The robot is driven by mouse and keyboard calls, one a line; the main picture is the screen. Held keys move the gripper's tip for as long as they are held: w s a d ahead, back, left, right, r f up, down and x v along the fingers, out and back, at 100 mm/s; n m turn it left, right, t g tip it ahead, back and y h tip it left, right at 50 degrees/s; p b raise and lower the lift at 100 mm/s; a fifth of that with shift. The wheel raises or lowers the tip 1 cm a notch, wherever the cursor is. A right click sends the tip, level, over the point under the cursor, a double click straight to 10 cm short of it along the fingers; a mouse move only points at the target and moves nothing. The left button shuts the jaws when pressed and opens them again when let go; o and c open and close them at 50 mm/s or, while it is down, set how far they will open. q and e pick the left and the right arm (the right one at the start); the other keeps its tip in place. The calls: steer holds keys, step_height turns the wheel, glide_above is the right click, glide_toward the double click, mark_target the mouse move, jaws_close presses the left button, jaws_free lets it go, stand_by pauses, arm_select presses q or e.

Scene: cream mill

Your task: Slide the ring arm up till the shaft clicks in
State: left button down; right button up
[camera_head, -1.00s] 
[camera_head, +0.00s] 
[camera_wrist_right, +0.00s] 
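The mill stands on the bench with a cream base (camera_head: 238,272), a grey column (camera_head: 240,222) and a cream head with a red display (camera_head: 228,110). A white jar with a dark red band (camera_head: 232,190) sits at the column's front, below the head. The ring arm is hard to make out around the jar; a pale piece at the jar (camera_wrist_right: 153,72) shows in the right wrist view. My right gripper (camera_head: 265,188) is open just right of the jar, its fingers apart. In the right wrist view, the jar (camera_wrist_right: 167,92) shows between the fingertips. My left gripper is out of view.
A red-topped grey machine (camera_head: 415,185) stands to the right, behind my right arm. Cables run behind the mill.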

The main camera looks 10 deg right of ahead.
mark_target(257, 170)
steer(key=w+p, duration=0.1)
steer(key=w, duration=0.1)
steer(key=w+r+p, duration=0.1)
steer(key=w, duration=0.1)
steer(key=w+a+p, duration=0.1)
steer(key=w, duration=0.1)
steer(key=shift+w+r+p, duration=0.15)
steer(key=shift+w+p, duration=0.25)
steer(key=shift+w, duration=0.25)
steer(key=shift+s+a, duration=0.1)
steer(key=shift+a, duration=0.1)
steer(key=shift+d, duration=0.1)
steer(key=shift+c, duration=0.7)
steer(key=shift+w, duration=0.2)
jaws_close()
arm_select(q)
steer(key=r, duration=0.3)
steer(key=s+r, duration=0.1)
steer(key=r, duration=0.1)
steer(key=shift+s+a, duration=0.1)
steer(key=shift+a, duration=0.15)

• _Goal_: In the listing above, find the line with "Scene: cream mill" and the line with "[camera_head, +0.00s]", then print exactly those two lines and every line between them, and nothing more.

• _Finished task_:
Scene: cream mill

Your task: Slide the ring arm up till the shaft clicks in
State: left button down; right button up
[camera_head, -1.00s] 
[camera_head, +0.00s] 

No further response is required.